Which is it? To the naked eye, Starve the Beast looks suspiciously counterproductive. After all, spending (as a share of the gross domestic product, the standard way to measure it) went up, not down, after Reagan cut taxes in the early 1980s; it went down, not up, after the first President Bush and President Clinton raised taxes in the early 1990s; and it went up, not down, following the Bush tax cuts early in this decade.
Niskanen recently analyzed data from 1981 to 2005 and found his hunch strongly confirmed. When he performed a statistical regression that controlled for unemployment (which independently influences spending and taxes), he found, he says, “no sign that deficits have ever acted as a constraint on spending.” To the contrary: judging by the last twenty-five years (plenty of time for a fair test), a tax cut of 1 percent of the GDP increases the rate of spending growth by about 0.15 percent of the GDP a year. A comparable tax hike reduces spending growth by the same amount.

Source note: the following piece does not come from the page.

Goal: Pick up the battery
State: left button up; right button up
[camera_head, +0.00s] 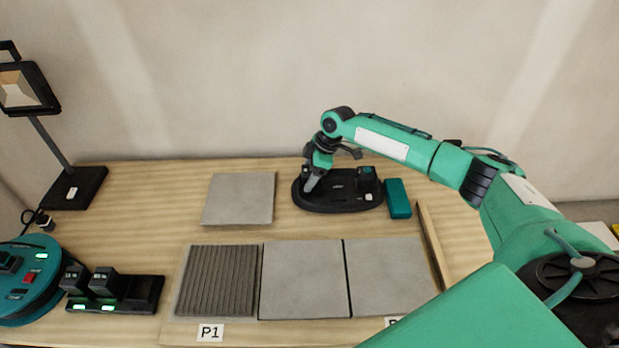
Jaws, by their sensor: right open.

Again looking at 1981 to 2005, Niskanen then asked at what level taxes neither increase nor decrease spending. The answer: about 19 percent of the GDP. In other words, taxation above that level shrinks government, and taxation below it makes government grow. Thanks to the Bush tax cuts, revenues have been well below 19 percent since 2002 (17.8 percent last year). Perhaps not surprisingly, government spending has risen under Bush.
“I WOULD like to be proven wrong,” says Niskanen. No wonder: for the modern conservative coalition, the implications of his findings are discomfiting, and in a sense tragic.
First, the root-canal economics of pre-Reagan conservatism was right all along: the way to limit the growth of government is to force politicians, and therefore voters, to pay for all the government they use—not to give them a discount.
Second, conservatives who are serious about halting or reversing the dizzying Bush-era expansion of government—if there are any such conservatives, something of an open question these days—should stop defending Bush’s tax cuts. Instead, they should be talking about raising taxes to at least 19 percent of the GDP. Voters will not shrink Big Government until they feel the pinch of its true cost.
Third, the most effective constraint of all is to raise taxes and cut spending: exactly the sort of anti-deficit package that anti-tax conservatives pummeled the first President Bush and President Clinton for approving, and exactly the sort of package that the current President Bush and his anti-tax allies are sworn to block.
The conservative movement is in no position to accept or even acknowledge those implications, now that tax cutting has become the long pole in the Republican tent. Therein lies the element of tragedy. By turning a limited-government movement into an anti-tax movement, conservatism has effectively gone into business with the Big Government that it claims to oppose. It is not starving the beast. It is fueling the beast’s appetite. And the beast has a credit card.